Philip McGuigan was accompanied by Martin McGuinness when he handed in his nomination papers

Philip McGuigan was accompanied by Martin McGuinness when he handed in his nomination papers

When Philip McGuigan won Sinn Féin's first Assembly seat in North Antrim in November 2003, not only did his election mark a major breakthrough for the party, it saw Sinn Féin supplant the SDLP as the biggest nationalist party in North Antrim.

Coming as it did, in what is seen as Ian Paisley's back yard, this breakthrough represented a swing of thousands of votes to Sinn Féin, allowing McGuigan to outpoll SDLP stalwart Seán Farran.

In the 2001 Westminster election, Sinn Féin had received 4,822 votes compared to Farren's 8,283. However, by November 2003 McGugan overturned the SDLP majority in the Assembly elections when he polled 6,195 first preference votes to Farren's 3,648. This represented 14% of the votes cast.

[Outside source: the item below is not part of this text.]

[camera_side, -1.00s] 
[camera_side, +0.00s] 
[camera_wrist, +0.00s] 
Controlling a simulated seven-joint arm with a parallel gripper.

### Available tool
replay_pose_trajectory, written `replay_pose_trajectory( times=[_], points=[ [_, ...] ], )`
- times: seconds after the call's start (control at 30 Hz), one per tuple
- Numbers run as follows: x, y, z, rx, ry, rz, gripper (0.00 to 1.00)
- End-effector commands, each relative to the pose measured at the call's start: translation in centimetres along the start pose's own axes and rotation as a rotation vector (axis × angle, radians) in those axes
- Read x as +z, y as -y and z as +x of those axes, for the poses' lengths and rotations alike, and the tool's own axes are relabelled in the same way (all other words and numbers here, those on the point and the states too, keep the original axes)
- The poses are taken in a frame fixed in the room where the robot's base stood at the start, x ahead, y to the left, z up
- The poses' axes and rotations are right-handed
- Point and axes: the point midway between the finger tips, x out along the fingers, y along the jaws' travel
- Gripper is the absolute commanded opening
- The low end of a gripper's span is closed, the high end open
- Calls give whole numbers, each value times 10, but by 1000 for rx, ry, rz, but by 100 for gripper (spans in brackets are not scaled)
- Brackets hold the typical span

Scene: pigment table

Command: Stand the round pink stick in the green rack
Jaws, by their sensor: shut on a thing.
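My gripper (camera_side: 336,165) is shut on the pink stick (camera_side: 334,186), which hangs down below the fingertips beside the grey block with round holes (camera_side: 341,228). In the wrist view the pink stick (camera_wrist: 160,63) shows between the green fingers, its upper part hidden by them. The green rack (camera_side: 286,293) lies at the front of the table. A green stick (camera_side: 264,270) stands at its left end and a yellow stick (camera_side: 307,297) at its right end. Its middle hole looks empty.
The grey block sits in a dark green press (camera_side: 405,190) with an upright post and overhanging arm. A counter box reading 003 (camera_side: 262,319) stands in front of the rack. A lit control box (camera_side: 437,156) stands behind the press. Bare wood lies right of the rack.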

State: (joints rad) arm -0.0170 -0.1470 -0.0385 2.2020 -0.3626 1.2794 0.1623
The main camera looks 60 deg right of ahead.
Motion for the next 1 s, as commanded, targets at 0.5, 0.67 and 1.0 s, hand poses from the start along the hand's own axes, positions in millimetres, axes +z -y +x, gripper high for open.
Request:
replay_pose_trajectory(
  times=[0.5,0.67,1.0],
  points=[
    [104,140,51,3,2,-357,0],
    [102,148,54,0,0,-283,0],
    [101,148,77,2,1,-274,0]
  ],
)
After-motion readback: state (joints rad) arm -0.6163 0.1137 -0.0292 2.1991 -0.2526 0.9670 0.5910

Speaking to An Phoblacht's Poilín Nic Giolla Riabhaigh, Philip McGuigan said that"if that voting trend is repeated this time round, then certainly Sinn Féin will put more ground between it and the SDLP.

"However, he added, "we want, in the local government elections, to increase our number of seats — three in total — two in Moyle and one in Ballymoney, to at least six.

"That is a big job, given that Sinn Féin picked up 5% of the vote in 2001 to the SDLP's 18%. We are confident, though, that we can pick up votes and of course we have the electoral machine to get our vote out."